On 12 April 2022, the continuation of the injunction was sought, with certain modifications. These modifications included:

  • The requirement that the defendants identify themselves to the claimant and the court;
  • No copies of the skeleton arguments or other filings to be provided to any person without further order of the court;
  • Retrospective permission for redactions in evidence;
  • A requirement for the disclosure of information within 24 hours of the other being served;
  • The requirement that material can be shown only to parties who already have the claimant's information in their possession. If any other party wished to see the materials upon which the applications were made, that party could apply to the court; and
  • Provisions requiring the claimant to take steps to prosecute the proceedings.

Mr Justice Chamberlain held:

  • It was necessary to continue the application in private to “avoid undermining the object of the application”. If it had been held in public, it would have “disclosed matters which would further the object of the apparently criminal cyberattack.”
  • The claimant should and would continue to be anonymized in these proceeding. The claimant had been blackmailed, and the “object and purpose … of the cyberattack would be furthered” if the claimant was not anonymised.
  • The test for the grant of interim relief as set out in American Cyanamid was “amply” satisfied – especially given the lack of response from the defendants. Further, there was a “serious arguable case” and an “overwhelming case for injunctive relief.”
  • All the modifications to the order requested by the claimant were justified and to be applied.

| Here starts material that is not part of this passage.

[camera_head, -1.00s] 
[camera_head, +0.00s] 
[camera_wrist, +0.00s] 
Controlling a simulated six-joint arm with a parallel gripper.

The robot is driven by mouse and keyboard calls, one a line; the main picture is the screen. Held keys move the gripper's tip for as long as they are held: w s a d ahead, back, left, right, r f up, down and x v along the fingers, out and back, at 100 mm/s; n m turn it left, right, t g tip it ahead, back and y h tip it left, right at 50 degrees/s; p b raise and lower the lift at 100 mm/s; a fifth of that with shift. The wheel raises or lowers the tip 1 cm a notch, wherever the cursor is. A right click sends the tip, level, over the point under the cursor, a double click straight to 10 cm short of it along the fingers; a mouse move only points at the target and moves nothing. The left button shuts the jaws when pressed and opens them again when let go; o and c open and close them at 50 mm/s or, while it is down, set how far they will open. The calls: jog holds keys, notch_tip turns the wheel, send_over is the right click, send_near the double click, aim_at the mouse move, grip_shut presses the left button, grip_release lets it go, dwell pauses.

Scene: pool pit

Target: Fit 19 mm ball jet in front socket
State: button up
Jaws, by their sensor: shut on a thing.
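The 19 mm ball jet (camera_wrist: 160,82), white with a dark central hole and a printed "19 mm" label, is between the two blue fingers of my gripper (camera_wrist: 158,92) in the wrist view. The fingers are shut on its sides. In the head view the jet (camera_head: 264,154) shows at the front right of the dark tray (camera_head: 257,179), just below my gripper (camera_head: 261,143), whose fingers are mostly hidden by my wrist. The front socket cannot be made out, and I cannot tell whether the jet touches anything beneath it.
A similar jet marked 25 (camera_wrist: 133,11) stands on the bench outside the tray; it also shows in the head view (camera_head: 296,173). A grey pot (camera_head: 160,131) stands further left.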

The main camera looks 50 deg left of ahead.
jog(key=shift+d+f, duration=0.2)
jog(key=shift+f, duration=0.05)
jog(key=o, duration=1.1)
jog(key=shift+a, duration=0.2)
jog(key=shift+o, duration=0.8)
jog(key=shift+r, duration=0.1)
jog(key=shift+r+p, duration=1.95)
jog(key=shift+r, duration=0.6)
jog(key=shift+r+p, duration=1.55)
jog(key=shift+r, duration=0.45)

Application for permanent injunction and summary judgment

On 25 October 2022, the claimant sought summary judgment in relation to its claim for a permanent injunction. At this hearing, Mr Justice Cavanagh held:

  • The identity of the claimant would continue to be anonymised on the same terms as before. Anonymity was justified given the nature of the work that the claimant was involved in and the risk of third parties with “malign intent” contacting the defendants or seeking out the stolen information on the dark web.
  • The summary judgment application would take place in public, but the claimant’s evidence would be heard and reviewed in private. To hold the hearing entirely in private would present an unnecessary restriction on the principle of “open justice”. The interests of the claimant were found to be sufficiently protected by the continuation of the anonymity order, and it was possible for the claimants to make submissions without referring to anything that would give a clue to the claimant’s identity.
  • Summary judgment would be granted under the terms sought by the claimant, given that the blackmail surrounding the ransomware incident gave rise to a breach of confidence claim. The material in question “has the necessary quality of confidence about it” and “falls into one of the following categories: security sensitive information, commercially sensitive information or personal information”. It was also clear that this information had been unlawfully obtained by “computer hacking.”
  • The relief granted would take the form of a final injunction, with the issue of costs and damages adjourned. This was due to the fact the time and expenses associated with quantification were considerable in circumstances where the defendants “remain unknown [and] are highly unlikely to pay damages awarded against them.”

Important takeaways

  • There are two grounds under which the principle of open justice may be departed from for the purposes of upholding anonymity orders or conducting proceedings in private. The first is the maintenance of the administration of justice, and the second is harm to other legitimate interests. In this case, the court conceded that public interest was outweighed by the potential harm that may have flowed from the disclosure of the claimant’s identity.
  • Not every data hacking or cyberattack will justify anonymity. The mere fact that a business would be “likely to suffer negative commercial and reputational consequences if it becomes public knowledge that their computer systems have been broken into and have been the subject of a ransomware attack” is not automatically a sufficient reason to make orders that have the effect of keeping secret the name of a claimant. However, the influence or existence of blackmail appears to be a substantial factor in finding in favour of an anonymity order.
  • On the facts of this case, the claimant could have obtained judgment in default as the defendants had not acknowledged service or filed a defence, but the claimant instead sought summary judgment on the merits as a means “to assist the claimant in having the judgment recognised and enforced in foreign jurisdictions.” This route presents a route for parties to ensure judgments obtained in default or on a summary basis will be recognised by foreign jurisdictions, meaning greater enforceability.


The judgment highlights circumstances in which claimant anonymity could and should be upheld in proceedings following a cyberattack incident. It also demonstrates the willingness of courts to grant injunctions (interim and permanent) even in instances where the defendant is unknown and uncooperative.